Quick Answer

Often, yes — paper straws frequently contain PFAS "forever chemicals." A 2023 University of Antwerp study tested 39 straw brands and detected PFAS in about 90% of paper brands and 80% of bamboo brands, likely from a water-repellent coating. Stainless steel straws were the standout: zero of the brands tested had detectable PFAS. The levels were low, and one straw is a minor exposure — but it undercuts the "paper is the clean choice" story. If you buy straws for home, a reusable steel or glass set removes the question entirely.

Paper straws became the visible symbol of doing the right thing. Cities banned single-use plastic straws, chains swapped them out, and the soggy paper tube became a small daily inconvenience most people accepted as the price of being greener. So it was jarring when, in 2023, a team of Belgian researchers reported that those same "eco-friendly" straws were a surprisingly common source of PFAS — the synthetic "forever chemicals" better known for showing up in nonstick pans and fast-food wrappers.

This guide walks through exactly what that research found, why a humble paper straw would contain industrial chemicals at all, whether the amounts are actually worth worrying about, and — most usefully — which straws tested clean so you can make one good decision and move on.

The bottom line up front: the research points to one simple upgrade — skip disposable paper and bamboo straws, which frequently carry PFAS and still create waste, and switch to a reusable stainless steel or glass straw. They contain no forever chemicals, cost a few dollars, and last for years. See our full guide to the best plastic-free reusable straws for tested picks, and our breakdown of PFAS in parchment paper for the same problem in your oven.

Do paper straws contain PFAS?

Often, yes. In a 2023 study, researchers at the University of Antwerp tested 39 straw brands sold in Belgium and detected PFAS — per- and polyfluoroalkyl substances, the family of synthetic "forever chemicals" — in 18 of the 20 paper straw brands, roughly 90%. The chemicals were most likely applied as a water-repellent coating so the paper would not disintegrate in a drink.

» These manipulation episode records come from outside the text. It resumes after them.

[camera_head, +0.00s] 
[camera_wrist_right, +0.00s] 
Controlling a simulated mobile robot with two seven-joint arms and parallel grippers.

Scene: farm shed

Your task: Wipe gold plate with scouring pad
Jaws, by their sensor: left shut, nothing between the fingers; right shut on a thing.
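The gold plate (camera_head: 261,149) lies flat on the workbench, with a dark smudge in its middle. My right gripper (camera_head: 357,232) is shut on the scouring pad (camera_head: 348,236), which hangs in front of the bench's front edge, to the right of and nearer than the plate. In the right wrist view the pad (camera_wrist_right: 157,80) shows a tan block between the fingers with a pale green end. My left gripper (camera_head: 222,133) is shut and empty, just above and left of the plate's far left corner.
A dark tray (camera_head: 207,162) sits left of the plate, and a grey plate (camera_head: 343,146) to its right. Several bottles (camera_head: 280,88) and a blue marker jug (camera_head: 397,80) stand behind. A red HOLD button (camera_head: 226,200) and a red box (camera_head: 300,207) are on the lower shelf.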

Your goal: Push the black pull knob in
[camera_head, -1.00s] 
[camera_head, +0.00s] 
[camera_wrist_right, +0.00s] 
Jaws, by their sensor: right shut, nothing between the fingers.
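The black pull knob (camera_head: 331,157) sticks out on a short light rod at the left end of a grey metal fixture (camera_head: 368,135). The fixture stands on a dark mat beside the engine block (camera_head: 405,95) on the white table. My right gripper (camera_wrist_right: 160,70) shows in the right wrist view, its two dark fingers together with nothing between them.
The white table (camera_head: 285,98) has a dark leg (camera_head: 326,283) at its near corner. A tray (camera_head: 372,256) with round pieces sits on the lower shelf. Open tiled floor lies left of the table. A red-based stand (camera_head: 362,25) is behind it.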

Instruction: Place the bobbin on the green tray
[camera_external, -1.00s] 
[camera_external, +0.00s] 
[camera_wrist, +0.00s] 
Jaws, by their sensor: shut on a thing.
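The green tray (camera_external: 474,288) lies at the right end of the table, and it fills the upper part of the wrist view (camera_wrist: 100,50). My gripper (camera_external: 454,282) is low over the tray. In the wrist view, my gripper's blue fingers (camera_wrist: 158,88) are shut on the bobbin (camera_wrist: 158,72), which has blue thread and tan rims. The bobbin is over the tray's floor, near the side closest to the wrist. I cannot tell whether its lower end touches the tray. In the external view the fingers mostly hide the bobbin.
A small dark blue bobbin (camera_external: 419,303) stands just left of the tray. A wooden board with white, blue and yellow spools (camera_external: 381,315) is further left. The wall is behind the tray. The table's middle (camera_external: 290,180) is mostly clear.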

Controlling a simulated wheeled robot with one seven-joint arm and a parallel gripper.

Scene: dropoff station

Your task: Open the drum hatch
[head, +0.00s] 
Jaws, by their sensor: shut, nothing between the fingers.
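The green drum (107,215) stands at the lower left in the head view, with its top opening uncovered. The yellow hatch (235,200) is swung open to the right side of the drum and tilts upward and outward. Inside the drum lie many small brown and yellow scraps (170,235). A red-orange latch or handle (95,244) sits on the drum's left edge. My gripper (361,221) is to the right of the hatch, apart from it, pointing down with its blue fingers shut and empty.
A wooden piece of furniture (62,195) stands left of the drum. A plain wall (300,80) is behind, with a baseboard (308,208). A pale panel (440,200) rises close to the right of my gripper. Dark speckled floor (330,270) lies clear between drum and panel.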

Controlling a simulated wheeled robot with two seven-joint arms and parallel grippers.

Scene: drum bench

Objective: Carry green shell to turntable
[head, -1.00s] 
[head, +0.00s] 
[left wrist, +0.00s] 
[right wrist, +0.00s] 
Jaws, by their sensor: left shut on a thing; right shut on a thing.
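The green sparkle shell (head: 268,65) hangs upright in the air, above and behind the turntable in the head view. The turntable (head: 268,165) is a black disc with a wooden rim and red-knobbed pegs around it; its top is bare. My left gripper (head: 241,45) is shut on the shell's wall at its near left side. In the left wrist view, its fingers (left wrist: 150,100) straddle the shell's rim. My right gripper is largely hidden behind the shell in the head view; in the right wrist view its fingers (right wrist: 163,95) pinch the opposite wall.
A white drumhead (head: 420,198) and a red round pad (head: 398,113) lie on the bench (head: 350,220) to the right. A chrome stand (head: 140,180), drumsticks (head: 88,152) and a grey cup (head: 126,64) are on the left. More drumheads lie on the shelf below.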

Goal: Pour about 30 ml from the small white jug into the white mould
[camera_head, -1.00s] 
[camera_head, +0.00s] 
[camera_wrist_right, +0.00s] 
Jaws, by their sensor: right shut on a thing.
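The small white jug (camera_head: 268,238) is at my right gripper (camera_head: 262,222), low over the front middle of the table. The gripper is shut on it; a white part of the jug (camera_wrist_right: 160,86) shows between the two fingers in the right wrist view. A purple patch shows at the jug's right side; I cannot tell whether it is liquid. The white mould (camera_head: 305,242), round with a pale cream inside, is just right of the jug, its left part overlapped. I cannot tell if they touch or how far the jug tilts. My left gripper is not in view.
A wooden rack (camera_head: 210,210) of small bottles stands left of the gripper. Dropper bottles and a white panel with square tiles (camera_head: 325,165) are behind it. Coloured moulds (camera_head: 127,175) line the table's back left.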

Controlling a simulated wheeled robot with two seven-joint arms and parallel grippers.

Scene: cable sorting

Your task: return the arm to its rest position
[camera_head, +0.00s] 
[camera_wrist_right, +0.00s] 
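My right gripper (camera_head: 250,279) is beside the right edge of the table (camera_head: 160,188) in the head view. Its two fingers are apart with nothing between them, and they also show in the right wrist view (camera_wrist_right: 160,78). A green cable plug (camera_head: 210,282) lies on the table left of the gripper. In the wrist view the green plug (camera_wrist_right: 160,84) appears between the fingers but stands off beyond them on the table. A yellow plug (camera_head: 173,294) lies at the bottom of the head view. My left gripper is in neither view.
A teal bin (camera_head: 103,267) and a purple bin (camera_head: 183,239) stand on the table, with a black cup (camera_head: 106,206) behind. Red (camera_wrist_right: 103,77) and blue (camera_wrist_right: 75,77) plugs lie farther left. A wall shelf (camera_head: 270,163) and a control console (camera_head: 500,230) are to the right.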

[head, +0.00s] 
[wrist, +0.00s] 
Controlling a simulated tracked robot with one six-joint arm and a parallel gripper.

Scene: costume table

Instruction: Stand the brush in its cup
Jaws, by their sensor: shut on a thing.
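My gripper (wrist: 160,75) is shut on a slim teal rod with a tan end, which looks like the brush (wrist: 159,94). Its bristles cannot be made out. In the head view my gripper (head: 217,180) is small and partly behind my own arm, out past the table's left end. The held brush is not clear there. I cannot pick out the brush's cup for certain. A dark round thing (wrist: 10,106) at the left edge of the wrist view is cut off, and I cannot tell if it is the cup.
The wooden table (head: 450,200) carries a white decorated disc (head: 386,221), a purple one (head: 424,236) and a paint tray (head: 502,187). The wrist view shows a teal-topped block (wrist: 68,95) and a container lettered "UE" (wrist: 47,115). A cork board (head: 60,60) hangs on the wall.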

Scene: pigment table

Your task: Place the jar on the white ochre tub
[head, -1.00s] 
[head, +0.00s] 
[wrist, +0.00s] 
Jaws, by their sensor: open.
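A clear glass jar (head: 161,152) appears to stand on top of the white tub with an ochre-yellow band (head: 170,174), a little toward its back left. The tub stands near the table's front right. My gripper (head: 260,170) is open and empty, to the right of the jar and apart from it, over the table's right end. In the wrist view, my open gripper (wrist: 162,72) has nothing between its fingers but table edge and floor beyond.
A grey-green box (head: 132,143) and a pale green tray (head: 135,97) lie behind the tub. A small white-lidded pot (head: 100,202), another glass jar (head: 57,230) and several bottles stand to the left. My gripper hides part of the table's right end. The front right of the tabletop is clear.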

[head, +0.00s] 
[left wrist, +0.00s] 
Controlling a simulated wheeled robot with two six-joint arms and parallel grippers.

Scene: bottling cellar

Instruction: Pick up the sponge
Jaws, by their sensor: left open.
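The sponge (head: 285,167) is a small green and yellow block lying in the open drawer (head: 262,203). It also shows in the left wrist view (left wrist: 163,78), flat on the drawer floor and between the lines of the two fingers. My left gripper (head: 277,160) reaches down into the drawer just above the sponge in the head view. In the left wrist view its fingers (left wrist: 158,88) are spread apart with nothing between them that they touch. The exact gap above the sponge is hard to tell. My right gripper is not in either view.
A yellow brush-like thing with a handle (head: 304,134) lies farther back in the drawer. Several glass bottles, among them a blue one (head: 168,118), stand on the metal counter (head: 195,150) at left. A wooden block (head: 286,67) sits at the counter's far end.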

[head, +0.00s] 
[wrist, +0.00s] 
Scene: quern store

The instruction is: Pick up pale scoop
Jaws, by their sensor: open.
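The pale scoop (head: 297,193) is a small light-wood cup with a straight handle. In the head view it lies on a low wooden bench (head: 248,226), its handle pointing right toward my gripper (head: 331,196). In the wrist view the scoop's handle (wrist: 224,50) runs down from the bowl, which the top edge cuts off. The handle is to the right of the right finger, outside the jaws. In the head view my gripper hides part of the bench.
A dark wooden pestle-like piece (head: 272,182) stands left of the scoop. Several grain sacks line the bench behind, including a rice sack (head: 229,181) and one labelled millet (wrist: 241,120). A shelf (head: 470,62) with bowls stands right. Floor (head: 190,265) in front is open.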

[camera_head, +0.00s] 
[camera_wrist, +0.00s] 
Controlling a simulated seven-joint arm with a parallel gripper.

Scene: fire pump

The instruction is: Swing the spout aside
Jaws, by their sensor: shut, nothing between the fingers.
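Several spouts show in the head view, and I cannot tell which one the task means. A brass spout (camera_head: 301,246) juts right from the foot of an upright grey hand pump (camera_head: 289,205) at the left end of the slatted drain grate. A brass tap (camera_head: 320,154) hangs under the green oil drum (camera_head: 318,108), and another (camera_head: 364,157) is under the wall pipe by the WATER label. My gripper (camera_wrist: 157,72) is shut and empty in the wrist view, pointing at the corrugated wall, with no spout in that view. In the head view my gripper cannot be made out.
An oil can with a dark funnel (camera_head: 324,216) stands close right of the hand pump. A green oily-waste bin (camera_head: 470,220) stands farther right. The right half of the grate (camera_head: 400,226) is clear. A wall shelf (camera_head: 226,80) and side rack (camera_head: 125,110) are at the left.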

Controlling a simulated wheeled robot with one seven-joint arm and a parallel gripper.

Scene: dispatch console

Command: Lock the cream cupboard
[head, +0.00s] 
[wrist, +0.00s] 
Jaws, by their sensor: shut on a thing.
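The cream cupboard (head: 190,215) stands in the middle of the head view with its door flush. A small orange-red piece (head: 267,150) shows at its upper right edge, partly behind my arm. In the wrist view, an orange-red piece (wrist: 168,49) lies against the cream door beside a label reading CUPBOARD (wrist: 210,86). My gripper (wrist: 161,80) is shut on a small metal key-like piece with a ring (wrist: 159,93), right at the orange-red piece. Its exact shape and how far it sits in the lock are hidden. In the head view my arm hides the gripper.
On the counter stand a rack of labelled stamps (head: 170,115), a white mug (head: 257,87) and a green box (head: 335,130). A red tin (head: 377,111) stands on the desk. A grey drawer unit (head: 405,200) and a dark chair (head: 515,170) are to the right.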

One important nuance: the study measured PFAS present in the straw material, not how much of it actually migrates into your beverage. So the real-world dose from any single straw is probably very small. What the finding does is puncture the assumption that paper is automatically the "clean," chemical-free option — the material chosen to feel responsible turned out to carry the same forever chemicals people are trying to avoid elsewhere.

90%
of paper straw brands contained PFAS In the 2023 University of Antwerp study, 18 of 20 paper straw brands tested positive for PFAS "forever chemicals" — the highest rate of any material except its close cousin, bamboo.

What did the paper straw PFAS study actually find?

The study, published in the journal Food Additives & Contaminants: Part A, screened 39 brands of drinking straws made from five materials — paper, bamboo, glass, stainless steel, and plastic — for a broad panel of PFAS compounds. Overall, PFAS turned up in 27 of the 39 brands. But the rate varied enormously by material, and that pattern is the practical takeaway.

Plant-based straws were the worst offenders. Paper led at about 90% of brands, bamboo close behind at 80%. Plastic straws contained PFAS in 75% of brands. Glass was much better, with detections in only about 40%. Stainless steel was the clear winner: none of the steel straws tested had detectable PFAS at all. The most commonly found compound was PFOA, a legacy chemical that has been restricted internationally for years yet still shows up in consumer goods.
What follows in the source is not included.